Car Herzog n'aime rien tant qu'à mêler le réel et le mythique. Quand il s'attaque à l'Histoire c'est pour la mener vers les abords du Fantastique. S'il en est un qui pouvait effleurer le monstre du Loch Ness, c'est bien lui. On y croirait presque, comme on croirait sans mal aux légendes qui entourent son œuvre. Les indiens ont-ils vraiment voulu assassiner Kinski sur le tournage de Fitzcarraldo ? Le jeu si particulier des acteurs de Cœur de Verre a-t-il été obtenu par l'hypnose ? Bruno S., l'interprète anonyme de Kaspar Hauser et de Bruno, a-t-il passé sa vie entre HP et prisons ? Dissocier vérité et mensonge chez Herzog n'est pas la meilleure manière d'aborder son travail. Le cinéma est avant tout illusion, qui crée du danger là où il n'y en a pas et qui semble dissimuler des méandres rugissants dans le calme apparent.
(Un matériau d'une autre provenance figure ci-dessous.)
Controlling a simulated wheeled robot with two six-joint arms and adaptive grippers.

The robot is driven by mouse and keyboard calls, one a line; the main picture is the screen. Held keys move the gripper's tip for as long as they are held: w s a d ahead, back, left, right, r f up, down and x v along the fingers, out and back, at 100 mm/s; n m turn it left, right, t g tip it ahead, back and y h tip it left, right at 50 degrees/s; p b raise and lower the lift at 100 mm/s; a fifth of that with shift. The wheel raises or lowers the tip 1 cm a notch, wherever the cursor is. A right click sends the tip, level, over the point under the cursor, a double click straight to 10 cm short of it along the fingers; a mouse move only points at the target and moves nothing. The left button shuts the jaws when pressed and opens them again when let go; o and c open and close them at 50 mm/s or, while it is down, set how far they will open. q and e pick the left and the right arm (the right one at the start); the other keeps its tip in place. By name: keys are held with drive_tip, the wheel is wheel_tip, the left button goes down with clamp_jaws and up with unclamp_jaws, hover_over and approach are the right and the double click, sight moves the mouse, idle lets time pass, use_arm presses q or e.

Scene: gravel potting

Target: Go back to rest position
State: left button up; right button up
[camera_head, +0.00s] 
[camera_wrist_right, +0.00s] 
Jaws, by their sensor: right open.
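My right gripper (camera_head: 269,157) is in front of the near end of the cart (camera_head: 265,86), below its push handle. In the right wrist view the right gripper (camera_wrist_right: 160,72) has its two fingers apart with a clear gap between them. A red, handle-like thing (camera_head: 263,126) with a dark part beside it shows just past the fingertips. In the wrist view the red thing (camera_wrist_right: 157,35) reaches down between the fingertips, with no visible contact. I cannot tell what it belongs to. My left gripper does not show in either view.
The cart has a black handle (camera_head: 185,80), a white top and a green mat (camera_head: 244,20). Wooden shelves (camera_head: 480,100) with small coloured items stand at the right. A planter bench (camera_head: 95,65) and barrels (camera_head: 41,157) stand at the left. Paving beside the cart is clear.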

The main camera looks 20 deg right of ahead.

Que l'on pense à la langueur inoubliable de Aguirre, où seuls les yeux fous de Klaus Kinski scandent la vraie violence omniprésente. Mais non, Herzog préfère filmer l'univers tel un panthéiste apaisé. Les flèches filent en silence, les impacts ne s'ébruitent pas, les corps tombent hors champs, personne ne semble vraiment mourir. Chacun est en perpétuelle stupéfaction. Kinski le premier, presque trop heureux de trouver un décor et un rôle à sa démesure. Vision fascinante du conquérant sans royaume, du tyran sans peuple. Le final de Aguirre n'a que peu d'équivalents et on pensera par exemple au récent There Will Be Blood, même conte de la folie mégalomane, qui semble contenir toute l'humanité en un seul être.

Les litanies de Cœur de Verre, qui mêlent art, artisanat et un mysticisme qui n'appartient qu'à cet univers clos, se déroulent sans jamais s'offrir pleinement à nous. Le film se fait abime, ouverture infinie sur l'interprétation. La conclusion de l'œuvre est peut-être la plus belle de la filmographie d'Herzog. A la fois hommage au romantisme pictural allemand et interrogation philosophique sans réponse (ou en ayant une multitude), le départ vers le bout du monde semble exploser les limites du cinéma. C'est au-delà du film, dans une boucle ? dans le vide ? vers les monstres ? que se jette Cœur de Verre, et le spectateur avec lui. Le récit, dépassé par lui-même, se tait et s'achève en suspend sur des lignes de texte. Herzog n'a pas trouvé ce qui se situe au-delà de son chef-d'œuvre, mais il en a ressentit l'existence. Son cinéma, à son apogée, se construit ainsi, dans la liberté des lectures, dans l'espace au-delà des sensations données, au-delà des sens et du sens. Un cinéma à redécouvrir, à réhabiliter et sur lequel on aimerait sans cesse revenir. A suivre, bien sûr...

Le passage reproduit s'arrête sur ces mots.